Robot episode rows

=====

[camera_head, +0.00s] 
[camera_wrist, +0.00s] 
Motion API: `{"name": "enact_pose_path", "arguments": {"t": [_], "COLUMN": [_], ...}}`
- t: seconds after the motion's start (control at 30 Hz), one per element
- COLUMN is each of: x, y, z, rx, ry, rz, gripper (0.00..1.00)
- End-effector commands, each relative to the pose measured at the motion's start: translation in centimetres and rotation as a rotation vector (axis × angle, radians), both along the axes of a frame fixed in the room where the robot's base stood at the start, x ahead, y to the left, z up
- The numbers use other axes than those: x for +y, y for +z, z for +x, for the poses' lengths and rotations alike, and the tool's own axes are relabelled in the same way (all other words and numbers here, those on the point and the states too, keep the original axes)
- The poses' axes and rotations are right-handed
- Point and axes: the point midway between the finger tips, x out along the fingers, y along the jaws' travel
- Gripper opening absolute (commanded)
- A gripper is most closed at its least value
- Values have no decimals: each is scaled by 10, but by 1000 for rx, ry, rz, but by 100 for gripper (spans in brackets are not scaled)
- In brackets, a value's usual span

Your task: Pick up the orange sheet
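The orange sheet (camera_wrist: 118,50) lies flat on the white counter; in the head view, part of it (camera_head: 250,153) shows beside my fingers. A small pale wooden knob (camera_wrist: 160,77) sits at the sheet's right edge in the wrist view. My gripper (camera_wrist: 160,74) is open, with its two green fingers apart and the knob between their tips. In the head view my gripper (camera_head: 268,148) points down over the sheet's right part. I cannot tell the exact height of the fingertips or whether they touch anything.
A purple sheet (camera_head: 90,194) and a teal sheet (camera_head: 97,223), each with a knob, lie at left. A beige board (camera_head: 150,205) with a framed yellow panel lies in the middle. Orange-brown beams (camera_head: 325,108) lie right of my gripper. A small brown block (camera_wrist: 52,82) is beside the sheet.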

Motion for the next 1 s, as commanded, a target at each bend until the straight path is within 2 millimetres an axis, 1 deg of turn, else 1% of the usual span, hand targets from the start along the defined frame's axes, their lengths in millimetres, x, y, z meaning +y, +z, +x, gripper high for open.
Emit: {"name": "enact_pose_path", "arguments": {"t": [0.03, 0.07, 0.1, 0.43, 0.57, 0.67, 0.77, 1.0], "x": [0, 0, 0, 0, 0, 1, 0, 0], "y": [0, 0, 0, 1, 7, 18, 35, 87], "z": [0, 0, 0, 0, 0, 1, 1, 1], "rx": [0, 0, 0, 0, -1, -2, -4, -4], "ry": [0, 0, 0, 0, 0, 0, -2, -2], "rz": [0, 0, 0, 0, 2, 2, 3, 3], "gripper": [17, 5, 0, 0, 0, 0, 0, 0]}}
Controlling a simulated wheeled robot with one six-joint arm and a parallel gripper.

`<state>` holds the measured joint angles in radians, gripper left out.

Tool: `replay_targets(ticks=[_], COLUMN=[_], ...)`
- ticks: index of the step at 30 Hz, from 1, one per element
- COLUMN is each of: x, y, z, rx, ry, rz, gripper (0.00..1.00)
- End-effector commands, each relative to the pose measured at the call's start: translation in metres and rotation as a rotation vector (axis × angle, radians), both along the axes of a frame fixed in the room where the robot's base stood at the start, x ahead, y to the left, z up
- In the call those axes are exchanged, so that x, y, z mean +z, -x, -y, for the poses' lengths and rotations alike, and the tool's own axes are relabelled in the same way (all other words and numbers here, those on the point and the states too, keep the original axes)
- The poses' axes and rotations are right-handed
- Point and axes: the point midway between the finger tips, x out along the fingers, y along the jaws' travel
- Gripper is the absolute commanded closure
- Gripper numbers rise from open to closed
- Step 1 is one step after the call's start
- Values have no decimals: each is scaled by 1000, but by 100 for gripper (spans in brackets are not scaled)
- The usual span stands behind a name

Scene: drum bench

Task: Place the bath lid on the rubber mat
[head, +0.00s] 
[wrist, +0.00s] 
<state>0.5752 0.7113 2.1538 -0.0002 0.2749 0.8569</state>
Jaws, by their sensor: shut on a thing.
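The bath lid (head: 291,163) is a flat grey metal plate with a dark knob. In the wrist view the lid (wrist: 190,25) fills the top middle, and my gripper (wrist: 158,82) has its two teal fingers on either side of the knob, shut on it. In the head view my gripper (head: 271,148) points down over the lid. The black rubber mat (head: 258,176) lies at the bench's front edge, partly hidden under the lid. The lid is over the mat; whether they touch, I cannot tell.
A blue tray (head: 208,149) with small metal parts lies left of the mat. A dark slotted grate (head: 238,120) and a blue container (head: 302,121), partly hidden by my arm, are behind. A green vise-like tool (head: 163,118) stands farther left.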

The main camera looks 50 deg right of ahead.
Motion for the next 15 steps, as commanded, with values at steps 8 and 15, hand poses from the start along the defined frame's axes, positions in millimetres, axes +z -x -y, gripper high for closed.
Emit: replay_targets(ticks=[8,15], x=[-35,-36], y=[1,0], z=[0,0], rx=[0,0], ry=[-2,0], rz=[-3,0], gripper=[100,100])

=====

EXERCISE INSTRUCTIONS:
Transcribe all of the material exactly. Omit nothing.

WRITTEN ANSWER:
[camera_head, +0.00s] 
[camera_wrist, +0.00s] 
Motion API: `{"name": "enact_pose_path", "arguments": {"t": [_], "COLUMN": [_], ...}}`
- t: seconds after the motion's start (control at 30 Hz), one per element
- COLUMN is each of: x, y, z, rx, ry, rz, gripper (0.00..1.00)
- End-effector commands, each relative to the pose measured at the motion's start: translation in centimetres and rotation as a rotation vector (axis × angle, radians), both along the axes of a frame fixed in the room where the robot's base stood at the start, x ahead, y to the left, z up
- The numbers use other axes than those: x for +y, y for +z, z for +x, for the poses' lengths and rotations alike, and the tool's own axes are relabelled in the same way (all other words and numbers here, those on the point and the states too, keep the original axes)
- The poses' axes and rotations are right-handed
- Point and axes: the point midway between the finger tips, x out along the fingers, y along the jaws' travel
- Gripper opening absolute (commanded)
- A gripper is most closed at its least value
- Values have no decimals: each is scaled by 10, but by 1000 for rx, ry, rz, but by 100 for gripper (spans in brackets are not scaled)
- In brackets, a value's usual span

Your task: Pick up the orange sheet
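The orange sheet (camera_wrist: 118,50) lies flat on the white counter; in the head view, part of it (camera_head: 250,153) shows beside my fingers. A small pale wooden knob (camera_wrist: 160,77) sits at the sheet's right edge in the wrist view. My gripper (camera_wrist: 160,74) is open, with its two green fingers apart and the knob between their tips. In the head view my gripper (camera_head: 268,148) points down over the sheet's right part. I cannot tell the exact height of the fingertips or whether they touch anything.
A purple sheet (camera_head: 90,194) and a teal sheet (camera_head: 97,223), each with a knob, lie at left. A beige board (camera_head: 150,205) with a framed yellow panel lies in the middle. Orange-brown beams (camera_head: 325,108) lie right of my gripper. A small brown block (camera_wrist: 52,82) is beside the sheet.

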Motion for the next 1 s, as commanded, a target at each bend until the straight path is within 2 millimetres an axis, 1 deg of turn, else 1% of the usual span, hand targets from the start along the defined frame's axes, their lengths in millimetres, x, y, z meaning +y, +z, +x, gripper high for open.
Emit: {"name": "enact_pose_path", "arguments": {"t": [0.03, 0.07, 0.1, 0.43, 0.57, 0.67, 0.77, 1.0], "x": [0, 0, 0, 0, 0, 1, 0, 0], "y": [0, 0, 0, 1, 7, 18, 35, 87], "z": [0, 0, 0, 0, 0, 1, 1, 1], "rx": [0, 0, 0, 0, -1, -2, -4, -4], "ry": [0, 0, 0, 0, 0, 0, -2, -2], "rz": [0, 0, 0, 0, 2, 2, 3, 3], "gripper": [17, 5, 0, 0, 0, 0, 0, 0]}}
Controlling a simulated wheeled robot with one six-joint arm and a parallel gripper.

`<state>` holds the measured joint angles in radians, gripper left out.

Tool: `replay_targets(ticks=[_], COLUMN=[_], ...)`
- ticks: index of the step at 30 Hz, from 1, one per element
- COLUMN is each of: x, y, z, rx, ry, rz, gripper (0.00..1.00)
- End-effector commands, each relative to the pose measured at the call's start: translation in metres and rotation as a rotation vector (axis × angle, radians), both along the axes of a frame fixed in the room where the robot's base stood at the start, x ahead, y to the left, z up
- In the call those axes are exchanged, so that x, y, z mean +z, -x, -y, for the poses' lengths and rotations alike, and the tool's own axes are relabelled in the same way (all other words and numbers here, those on the point and the states too, keep the original axes)
- The poses' axes and rotations are right-handed
- Point and axes: the point midway between the finger tips, x out along the fingers, y along the jaws' travel
- Gripper is the absolute commanded closure
- Gripper numbers rise from open to closed
- Step 1 is one step after the call's start
- Values have no decimals: each is scaled by 1000, but by 100 for gripper (spans in brackets are not scaled)
- The usual span stands behind a name

Scene: drum bench

Task: Place the bath lid on the rubber mat
[head, +0.00s] 
[wrist, +0.00s] 
<state>0.5752 0.7113 2.1538 -0.0002 0.2749 0.8569</state>
Jaws, by their sensor: shut on a thing.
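The bath lid (head: 291,163) is a flat grey metal plate with a dark knob. In the wrist view the lid (wrist: 190,25) fills the top middle, and my gripper (wrist: 158,82) has its two teal fingers on either side of the knob, shut on it. In the head view my gripper (head: 271,148) points down over the lid. The black rubber mat (head: 258,176) lies at the bench's front edge, partly hidden under the lid. The lid is over the mat; whether they touch, I cannot tell.
A blue tray (head: 208,149) with small metal parts lies left of the mat. A dark slotted grate (head: 238,120) and a blue container (head: 302,121), partly hidden by my arm, are behind. A green vise-like tool (head: 163,118) stands farther left.

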The main camera looks 50 deg right of ahead.
Motion for the next 15 steps, as commanded, with values at steps 8 and 15, hand poses from the start along the defined frame's axes, positions in millimetres, axes +z -x -y, gripper high for closed.
Emit: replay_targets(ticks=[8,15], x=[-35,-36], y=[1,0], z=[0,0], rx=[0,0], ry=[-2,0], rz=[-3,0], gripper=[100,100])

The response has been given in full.